Prezes ZRPL Jan Pamuła powiedział "Rzeczpospolitej", że związek już wie, jakie połączenia chce mieć. Ale jeszcze tego nie zdradzi, przystąpił natomiast do poszukiwań przewoźnika, który obsłuży wybrane loty. Jeśli LOT nie będzie chciał się zaangażować, wtedy związek zorganizuje przetarg.

Na dzień dzisiejszy PLL LOT obsługuje połączenia krajowe tylko do i z Warszawy. Kilka tras obsługuje też prywatna linia Jet Air, jednak to wciąż mało. Problemem LOT-u jest to, że ma niewiele małych samolotów, które mogłyby być wykorzystane do obsługi tras regionalnych.

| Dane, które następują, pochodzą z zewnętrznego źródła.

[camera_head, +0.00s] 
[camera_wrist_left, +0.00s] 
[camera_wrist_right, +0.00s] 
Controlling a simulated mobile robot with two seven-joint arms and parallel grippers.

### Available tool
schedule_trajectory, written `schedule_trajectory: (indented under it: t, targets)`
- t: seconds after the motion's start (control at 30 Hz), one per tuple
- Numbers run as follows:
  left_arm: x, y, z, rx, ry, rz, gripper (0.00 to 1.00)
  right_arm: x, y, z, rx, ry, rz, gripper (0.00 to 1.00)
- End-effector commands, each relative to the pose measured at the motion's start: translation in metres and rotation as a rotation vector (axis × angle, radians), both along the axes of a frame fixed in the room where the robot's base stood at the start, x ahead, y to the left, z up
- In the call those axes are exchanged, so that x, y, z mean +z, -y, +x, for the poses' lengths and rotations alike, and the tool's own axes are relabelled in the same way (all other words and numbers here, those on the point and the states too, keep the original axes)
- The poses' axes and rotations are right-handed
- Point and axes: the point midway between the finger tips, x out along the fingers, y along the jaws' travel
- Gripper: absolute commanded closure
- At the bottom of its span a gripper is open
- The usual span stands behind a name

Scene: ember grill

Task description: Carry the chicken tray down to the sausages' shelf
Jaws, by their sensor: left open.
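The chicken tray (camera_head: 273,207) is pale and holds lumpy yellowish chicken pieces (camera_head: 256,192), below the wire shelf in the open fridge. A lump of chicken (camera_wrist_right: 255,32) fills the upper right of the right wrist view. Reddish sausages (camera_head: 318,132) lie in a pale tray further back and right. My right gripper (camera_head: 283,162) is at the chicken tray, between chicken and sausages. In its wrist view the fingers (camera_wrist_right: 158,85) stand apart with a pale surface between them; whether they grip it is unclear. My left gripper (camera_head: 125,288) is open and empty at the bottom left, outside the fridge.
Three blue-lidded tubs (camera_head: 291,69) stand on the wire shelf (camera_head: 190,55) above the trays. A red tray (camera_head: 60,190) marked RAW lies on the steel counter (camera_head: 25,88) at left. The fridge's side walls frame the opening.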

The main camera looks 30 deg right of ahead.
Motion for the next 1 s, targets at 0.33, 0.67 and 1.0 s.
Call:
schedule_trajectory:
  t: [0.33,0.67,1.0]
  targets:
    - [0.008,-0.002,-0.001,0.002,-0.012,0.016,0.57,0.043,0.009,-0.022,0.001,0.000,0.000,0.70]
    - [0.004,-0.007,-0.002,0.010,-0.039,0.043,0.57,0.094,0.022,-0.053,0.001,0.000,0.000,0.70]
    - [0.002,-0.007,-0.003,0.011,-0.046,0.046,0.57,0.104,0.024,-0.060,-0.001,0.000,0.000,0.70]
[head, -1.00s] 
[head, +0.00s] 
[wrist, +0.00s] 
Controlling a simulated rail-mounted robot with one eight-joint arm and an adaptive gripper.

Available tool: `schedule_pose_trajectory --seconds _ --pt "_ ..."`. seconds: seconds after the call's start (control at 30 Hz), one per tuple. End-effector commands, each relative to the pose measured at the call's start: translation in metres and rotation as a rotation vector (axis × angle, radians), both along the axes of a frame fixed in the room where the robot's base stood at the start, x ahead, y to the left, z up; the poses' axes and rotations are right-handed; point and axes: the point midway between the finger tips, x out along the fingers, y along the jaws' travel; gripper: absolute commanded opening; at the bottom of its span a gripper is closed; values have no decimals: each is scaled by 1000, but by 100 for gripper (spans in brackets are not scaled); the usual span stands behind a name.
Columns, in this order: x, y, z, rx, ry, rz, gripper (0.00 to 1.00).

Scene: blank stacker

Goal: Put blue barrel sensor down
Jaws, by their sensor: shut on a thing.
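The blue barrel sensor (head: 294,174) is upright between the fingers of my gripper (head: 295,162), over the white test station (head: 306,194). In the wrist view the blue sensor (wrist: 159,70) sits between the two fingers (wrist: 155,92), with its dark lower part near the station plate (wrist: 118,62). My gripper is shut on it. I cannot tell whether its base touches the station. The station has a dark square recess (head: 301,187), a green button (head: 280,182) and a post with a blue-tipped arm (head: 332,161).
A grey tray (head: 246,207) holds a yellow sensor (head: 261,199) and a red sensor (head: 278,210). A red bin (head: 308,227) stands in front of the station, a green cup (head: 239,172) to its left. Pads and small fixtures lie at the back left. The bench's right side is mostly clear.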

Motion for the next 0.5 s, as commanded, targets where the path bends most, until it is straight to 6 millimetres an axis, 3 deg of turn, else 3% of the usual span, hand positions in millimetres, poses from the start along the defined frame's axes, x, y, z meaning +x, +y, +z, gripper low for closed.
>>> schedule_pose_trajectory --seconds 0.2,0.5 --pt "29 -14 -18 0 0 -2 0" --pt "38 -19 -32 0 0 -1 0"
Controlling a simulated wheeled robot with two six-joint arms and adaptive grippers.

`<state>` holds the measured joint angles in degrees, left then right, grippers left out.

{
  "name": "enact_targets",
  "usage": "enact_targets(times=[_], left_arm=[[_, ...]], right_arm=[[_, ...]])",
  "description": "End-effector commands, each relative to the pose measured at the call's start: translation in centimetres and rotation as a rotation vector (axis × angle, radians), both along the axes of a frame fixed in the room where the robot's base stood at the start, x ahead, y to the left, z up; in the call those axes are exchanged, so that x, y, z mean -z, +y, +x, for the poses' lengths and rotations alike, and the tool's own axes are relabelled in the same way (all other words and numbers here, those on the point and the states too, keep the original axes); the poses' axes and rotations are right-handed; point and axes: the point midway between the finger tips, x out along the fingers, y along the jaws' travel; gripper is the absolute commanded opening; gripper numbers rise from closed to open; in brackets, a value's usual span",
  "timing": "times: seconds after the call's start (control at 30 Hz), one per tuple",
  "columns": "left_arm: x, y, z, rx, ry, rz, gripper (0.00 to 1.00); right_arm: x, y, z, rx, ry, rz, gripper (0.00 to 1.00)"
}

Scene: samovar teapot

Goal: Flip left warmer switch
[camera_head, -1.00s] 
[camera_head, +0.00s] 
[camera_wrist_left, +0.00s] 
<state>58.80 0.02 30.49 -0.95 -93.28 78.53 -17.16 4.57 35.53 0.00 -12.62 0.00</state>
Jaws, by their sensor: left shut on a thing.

Związek Regionalnych Portów Lotniczych deklaruje ponadto, że jego członkowie wesprą całe przedsięwzięcie finansowo. "Nie możemy zgodnie z prawem finansować przewoźników, ale mamy budżet na marketing i w jego ramach będziemy promować połączenia krajowe" – powiedział "Rz" Jan Pamuła. Jak dodaje, liczy, że w projekt zaangażują się też marszałkowie. I organizacyjnie, i finansowo.

Marszałkowie są za. Jak powiedział Leszek Wojtasiak, marszałek wielkopolski, dziś najdogodniejszym połączeniem między Poznaniem a Warszawą jest lot przez Monachium. A tak być nie może. Także resort infrastruktury popiera inicjatywę.

Reklama

Według danych Urzędu Lotnictwa Cywilnego, które przytacza "Rzeczpospolita", w 2008 roku z lotów krajowych skorzystało 935,6 tys. osób, a w zeszłym roku ok. 900 tys.